What's funny is I had a start of Wiley Randolph's training and his first mission, what he was designed and trained to do, but I wasn't confident in my ability as a writer to pull it off.  Plus I had his last mission planned, and some basic ideas of books to do in the middle that I know I can flush out to be decent stories.  Knowing my first book would always be my worst I picked the least exciting, and most developed story I had in my tiny arsenal of work to finish as my first novel.  Whisper starts off slowly, because the first five chapters or so were written between 2002 and 2010.  You can tell when reading the story where I picked up in 2010 and finished the book by the flow and speed at which it goes.

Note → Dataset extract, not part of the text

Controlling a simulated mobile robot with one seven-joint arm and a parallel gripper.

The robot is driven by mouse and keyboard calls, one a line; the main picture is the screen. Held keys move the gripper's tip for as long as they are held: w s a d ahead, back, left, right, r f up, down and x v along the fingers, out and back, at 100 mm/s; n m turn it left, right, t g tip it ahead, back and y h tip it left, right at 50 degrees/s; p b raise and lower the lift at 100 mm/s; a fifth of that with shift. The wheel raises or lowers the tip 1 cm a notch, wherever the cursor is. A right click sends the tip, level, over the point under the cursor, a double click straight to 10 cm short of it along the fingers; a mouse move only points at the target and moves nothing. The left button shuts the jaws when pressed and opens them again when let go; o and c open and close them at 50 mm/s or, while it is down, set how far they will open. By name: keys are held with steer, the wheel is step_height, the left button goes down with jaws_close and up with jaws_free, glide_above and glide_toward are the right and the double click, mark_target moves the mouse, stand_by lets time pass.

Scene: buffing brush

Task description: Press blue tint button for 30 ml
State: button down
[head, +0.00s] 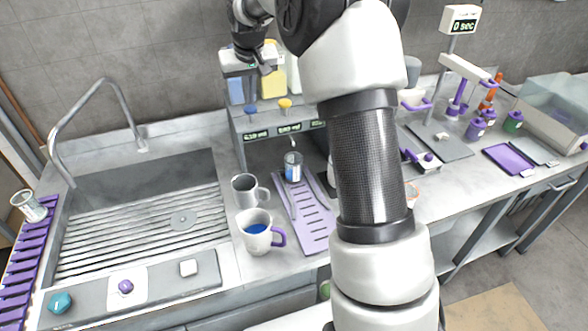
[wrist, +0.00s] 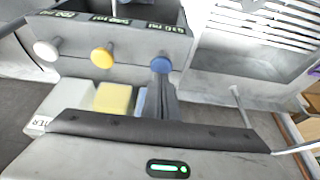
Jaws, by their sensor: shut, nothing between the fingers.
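The tint dispenser (head: 240,128) stands at the back of the counter. Its blue button (head: 250,109) is on the left in the head view, beside a yellow button (head: 285,103). In the wrist view the blue button (wrist: 161,65) is on the right, with the yellow (wrist: 102,57) and white (wrist: 45,50) buttons to its left. My gripper (head: 265,69) is shut and empty, above the dispenser near its tanks. In the wrist view its fingers (wrist: 167,84) point at the blue button; I cannot tell whether they touch. Small displays sit by the buttons, digits unclear.
A blue-labelled can (head: 293,168) stands below the dispenser on a purple slotted tray (head: 315,228). A grey mug (head: 245,190) and a mug with blue liquid (head: 258,232) stand to its left. The sink (head: 135,170) is left. My arm hides part of the counter.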

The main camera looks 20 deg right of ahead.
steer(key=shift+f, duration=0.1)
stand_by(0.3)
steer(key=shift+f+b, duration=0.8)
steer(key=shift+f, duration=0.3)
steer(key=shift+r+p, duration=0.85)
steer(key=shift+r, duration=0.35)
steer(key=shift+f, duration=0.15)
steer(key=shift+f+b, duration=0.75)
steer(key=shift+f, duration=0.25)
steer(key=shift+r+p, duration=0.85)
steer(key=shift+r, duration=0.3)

With what feedback I have received about Whisper and the relationship of Lisa and Wiley, I added that so if I ever wanted to do another book after Whisper with Wiley I had a way of doing that.  Of all the things I expected questions about 98% of them are about Wiley and Lisa, which kind of took me by surprise, especially from the male readers who I thought would only really be interested in the technology and adventure aspects of the story.  As far as the difference in their age it was because my wonderful wife, my dream come true, is sixteen years younger than I am.  You write what you know, and there are definitely historical and cultural gaps with people of different ages and from different times.
So with this in mind, and being hyper-sensitive to the feedback, instead of just writing about Wiley's training and his first mission I am challenging myself with the sequel to essentially write two stories intertwined into one.  The sequel will pick up where Whisper left off but at some point in the book it will actually go back in time from Wiley's perspective reliving events of his first mission from his perspective, jumping forward to Lisa and Wiley discussing the mission, back to the mission, eventually concluding with both stories finishing, all questions answered and everything set and primed for the sequel to that book.  Taa Daa!